Wis – Bielewicz: Czy obligacje mogą być zielone?

21 grudnia 2016, 09:30 Energetyka

KOMENTARZ

Joanna Wis – Bielewicz

Menadżer organizacji pozarządowych

specjalista w zakresie ryzyk środowiskowych

Polska jako pierwszy kraj na świecie wyemitowała i sprzedała europejskim inwestorom zielone obligacje. Wartość transakcji wyniosła ponad 750 milionów euro (3 mld PLN).

Zielone obligacje, czyli papiery dłużne emitowane przez miasta, międzynarodowe instytucje i wreszcie po raz pierwszy przez państwo, czyli Polskę, mają w założeniu finansować inwestycje ograniczające negatywny wpływ na środowisko i wspierać niskoemisyjną transformację. Mają też pomagać w oderwaniu wzrostu gospodarczego od nadmiernego wykorzystania zasobów i w konsekwencji odpowiadać na zapotrzebowanie odpowiedzialnych inwestorów wpierających swoim kapitałem zrównoważony rozwój. Co ważne, 61% puli polskich zielonych obligacji zakupili inwestorzy, którzy nie są zainteresowani tradycyjnymi papierami dłużnymi Rzeczpospolitej, a tylko w grudniu Polska wyemitowała obligacje o wartości kolejnych 9 mld PLN.

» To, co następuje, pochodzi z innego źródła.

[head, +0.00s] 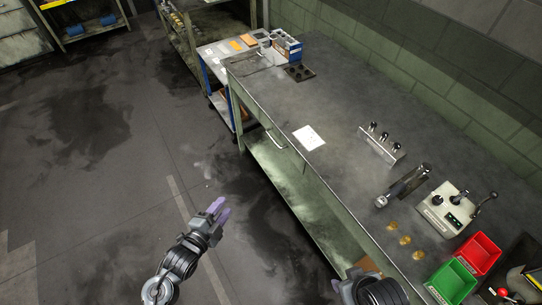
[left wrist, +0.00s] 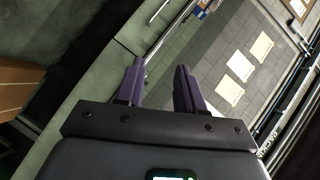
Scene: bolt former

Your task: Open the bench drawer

Od 2010 roku wartość rynku zielonych obligacji sięgnęła 150 miliardów dolarów, co stanowi zaledwie niewielki ułamek światowych inwestycji (wynoszących ok 100 bilonów dolarów). Jednak wartość tego rynku podwaja się rok do roku, a wraz z rozwojem tej niszy pojawiają się pytania o ujednolicenie standardów oraz transparentność procesu weryfikacji finansowanych projektów.

Polskie Ministerstwo Finansów w komunikacie na temat zawartych transakcji wspomina o przygotowaniu własnych wytycznych dla zielonych inwestycji, na podstawie międzynarodowych standardów Green Bond Principles, wypracowanych przez Międzynarodowe Stowarzyszenie Rynku Kapitałowego (ICMA). Choć szczegóły wskaźników przyjętych przez ministerstwo nie są znane, w ramach pożądanych obszarów inwestycji ICMA znalazły się m.in. odnawialne źródła energii, efektywność energetyczna, ograniczenie zanieczyszczeń, zrównoważone zarządzanie zasobami, w tym zasobami wodnymi oraz produkcją rolną, wspieranie bioróżnorodności, niskoemisyjny transport, czy wreszcie rozwój ekologicznych produktów.

Polska wkroczyła na rynek zielonych obligacji w roli lidera. Zgodnie z doniesieniami Ministerstwa Finansów, istnieje jednak obawa, że zamiast przełomowych inwestycji w innowacyjne technologie, rozwój efektywnego wykorzystania surowców czy odnawialne źródła energii, dojdzie do zrefinansowania już istniejących projektów, opłaconych z unijnych funduszy strukturalnych w latach 2007-2013. To oznacza, że odzyskane dzięki takiemu wehikułowi finansowemu środki zasilą po prostu budżet w 2017 roku. I choć zastosowanie opisanego mechanizmu jest dozwolone, kluczowym dla międzynarodowej oceny polskiej, pionierskiej emisji, będzie faktyczne przeznaczenie pozyskanych środków. Jeśli Polski rząd zdecyduje się finansować z tych funduszy projekty węglowe, może narazić instytucje pośredniczące w transakcji, czyli banki HSBC i JP Morgan, na utratę reputacji. Na obecnym rynku finansowym żaden liczący się podmiot nie powinien ryzykować posądzenia o greenwashing.